国際結婚と国籍
日本の国籍法は婚姻による国籍の取得も喪失も認めていないので、国際結婚によって2人の国籍が変わることは原則的にありません。しかし婚姻を理由に外国籍を取得または喪失するケースとして以下の場合があります。
相手の国の国籍が与えられる場合
イランなど一部のイスラム教国などでは、本国法によってその国の男性と結婚した外国人女性は本人の意思にかかわらず国籍を与えられることがあります。日本法は重国籍を認めていませんが、婚姻によって外国籍が自動的に与えられることがあります。このように婚姻によって外国籍が自動的に与えられ重国籍となった場合は、基本的に日本国籍を喪失することはありません。
相手の国籍を自らの意思で取得する場合
国によっては、比較的簡単な届出で自国民の外国人配偶者に国籍を与えています。

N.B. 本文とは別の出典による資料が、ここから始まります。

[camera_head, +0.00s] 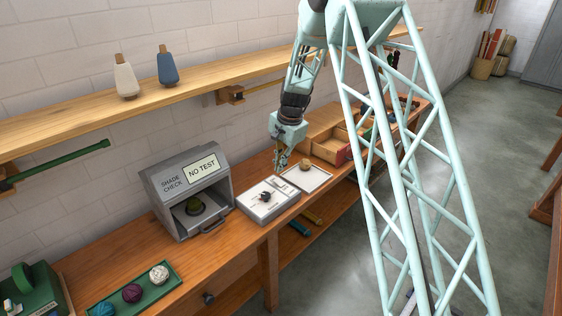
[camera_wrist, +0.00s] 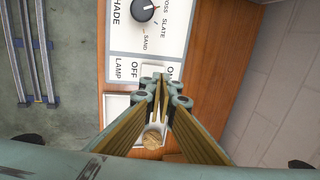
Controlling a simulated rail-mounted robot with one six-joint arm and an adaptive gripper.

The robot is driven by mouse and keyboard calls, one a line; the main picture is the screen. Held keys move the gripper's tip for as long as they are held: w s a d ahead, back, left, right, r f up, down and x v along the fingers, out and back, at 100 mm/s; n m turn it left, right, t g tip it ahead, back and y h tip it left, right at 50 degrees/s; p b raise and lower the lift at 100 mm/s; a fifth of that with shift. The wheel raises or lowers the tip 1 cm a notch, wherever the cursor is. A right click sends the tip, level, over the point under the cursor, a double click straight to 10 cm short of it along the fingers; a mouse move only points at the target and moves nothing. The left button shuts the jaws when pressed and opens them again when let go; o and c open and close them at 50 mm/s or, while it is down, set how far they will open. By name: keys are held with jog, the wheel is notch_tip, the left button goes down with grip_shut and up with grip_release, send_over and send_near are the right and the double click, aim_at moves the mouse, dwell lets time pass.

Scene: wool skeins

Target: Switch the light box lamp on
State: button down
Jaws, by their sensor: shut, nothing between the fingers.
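The grey light box (camera_head: 170,185) reads SHADE CHECK, with a screen (camera_head: 202,168) showing NO TEST. My gripper (camera_head: 282,172) is shut and empty, pointing down near the panel's right end. In the wrist view its fingertips (camera_wrist: 165,82) lie over the lamp switch area beside ON and hide most of the switch. I cannot tell whether they touch it.
A white tray (camera_head: 318,184) with a brownish ball (camera_head: 306,167) lies right of the panel. A wooden compartment box (camera_head: 326,150) stands behind it. A green tray (camera_head: 148,293) with several yarn balls is at front left. A shelf (camera_head: 90,112) with two cones runs above.

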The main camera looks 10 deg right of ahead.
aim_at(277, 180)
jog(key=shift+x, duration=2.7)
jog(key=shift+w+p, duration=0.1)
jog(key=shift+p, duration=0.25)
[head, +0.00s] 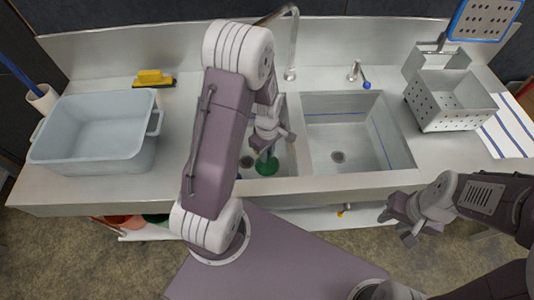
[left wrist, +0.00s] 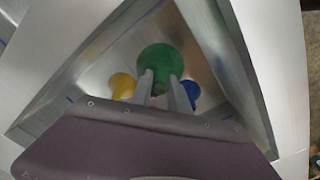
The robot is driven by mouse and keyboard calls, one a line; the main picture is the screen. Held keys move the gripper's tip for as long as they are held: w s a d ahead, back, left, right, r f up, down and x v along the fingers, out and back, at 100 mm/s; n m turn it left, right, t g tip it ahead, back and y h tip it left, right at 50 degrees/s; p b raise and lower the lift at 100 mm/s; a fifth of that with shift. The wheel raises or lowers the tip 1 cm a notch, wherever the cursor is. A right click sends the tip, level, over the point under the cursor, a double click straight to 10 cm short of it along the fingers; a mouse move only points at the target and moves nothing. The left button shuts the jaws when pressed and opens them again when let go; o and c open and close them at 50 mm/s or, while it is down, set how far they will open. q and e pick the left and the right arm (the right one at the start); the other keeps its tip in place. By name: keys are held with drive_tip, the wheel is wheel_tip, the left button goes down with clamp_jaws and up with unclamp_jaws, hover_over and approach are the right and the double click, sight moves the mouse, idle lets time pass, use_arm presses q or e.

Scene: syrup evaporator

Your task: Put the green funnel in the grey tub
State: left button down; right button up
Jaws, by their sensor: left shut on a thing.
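The green funnel (head: 266,167) is at the left sink basin, below my left gripper (head: 267,148). My left gripper is shut on it; in the left wrist view the green funnel (left wrist: 160,60) shows wide and round at the two fingers (left wrist: 163,88). How high it is above the basin floor I cannot tell. The grey tub (head: 88,161) stands on the counter at the left, and its visible inside is empty. My right gripper (head: 396,225) is open and empty in front of the counter at the right.
A yellow object (left wrist: 122,86) and a blue object (left wrist: 191,93) lie in the basin beside the funnel. The right basin (head: 350,130) is empty. A perforated metal basket (head: 448,103) stands at right. My left arm hides part of the counter.

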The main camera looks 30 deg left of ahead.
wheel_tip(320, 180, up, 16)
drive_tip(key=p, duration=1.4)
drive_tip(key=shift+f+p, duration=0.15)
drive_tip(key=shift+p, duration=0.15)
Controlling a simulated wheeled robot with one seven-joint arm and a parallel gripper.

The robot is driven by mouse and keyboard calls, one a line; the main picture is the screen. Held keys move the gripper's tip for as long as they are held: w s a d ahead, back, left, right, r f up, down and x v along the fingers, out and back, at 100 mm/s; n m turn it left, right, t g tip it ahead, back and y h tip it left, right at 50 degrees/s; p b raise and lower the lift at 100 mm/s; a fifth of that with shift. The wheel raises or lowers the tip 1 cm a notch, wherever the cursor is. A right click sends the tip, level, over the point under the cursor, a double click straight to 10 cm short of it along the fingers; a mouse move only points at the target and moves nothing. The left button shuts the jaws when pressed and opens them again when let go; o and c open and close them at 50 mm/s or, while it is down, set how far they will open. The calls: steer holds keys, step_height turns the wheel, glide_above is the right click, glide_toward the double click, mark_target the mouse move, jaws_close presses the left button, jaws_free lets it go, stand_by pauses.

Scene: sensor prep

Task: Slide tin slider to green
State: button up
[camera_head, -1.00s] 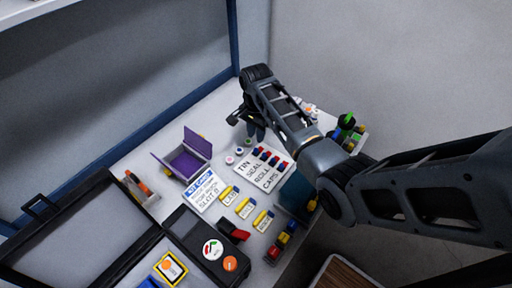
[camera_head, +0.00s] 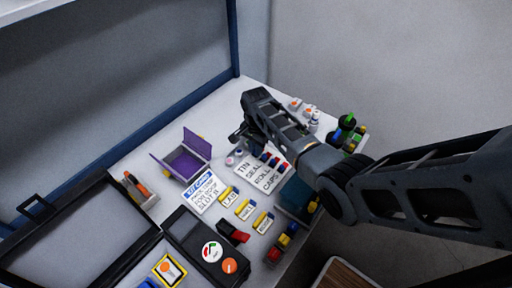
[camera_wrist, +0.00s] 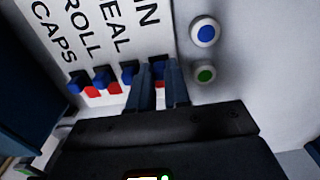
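The white slider board (camera_head: 247,178) lies on the table; its labels read TIN, SEAL, ROLL and CAPS. In the wrist view the board (camera_wrist: 92,24) has a row of dark blue knobs with red patches beside them. No green patch shows on it. My gripper (camera_wrist: 160,80) is at the TIN end of the row, low over the board. Its two fingers are a little apart, with the tin slider (camera_wrist: 159,84) showing red between them. I cannot tell whether they touch its knob. In the head view my gripper (camera_head: 242,138) and arm hide this slider.
A blue button (camera_wrist: 205,32) and a green button (camera_wrist: 205,74) sit beside the board. A purple open box (camera_head: 184,163) and a kit card (camera_head: 202,191) lie to its left. White bottles (camera_head: 313,120) stand behind my arm. A teal tray (camera_head: 297,197) is in front.

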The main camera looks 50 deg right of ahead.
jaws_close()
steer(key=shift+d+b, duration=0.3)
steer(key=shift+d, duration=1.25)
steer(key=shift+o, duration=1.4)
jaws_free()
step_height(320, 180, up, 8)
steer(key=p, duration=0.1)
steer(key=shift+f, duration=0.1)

しかしこの場合には、本人の意思で外国の国籍を取得したわけですから、日本国籍を失うことになります(国籍法第11条参照)。日本国籍を、失った日本人は国籍離脱届けを出すことになります。(国籍法第13条参照)
帰化して配偶者の国籍を取得する場合
帰化を申請し、国家の許可を得て配偶者の国籍を取得できる場合があります。日本も含めてほとんどの国がこの制度を採用しています。ただし、日本人が外国に帰化するということは、自分で希望して外国の国籍を取得したわけですから、日本国籍を放棄したことになり、日本に国籍離脱届けを出す必要があります。規定の期間内に届けを出さない場合は、書面により、国籍の選択をすべきことを催告があり、届出をしなくても一定の期間が経過した時に日本国籍を失います。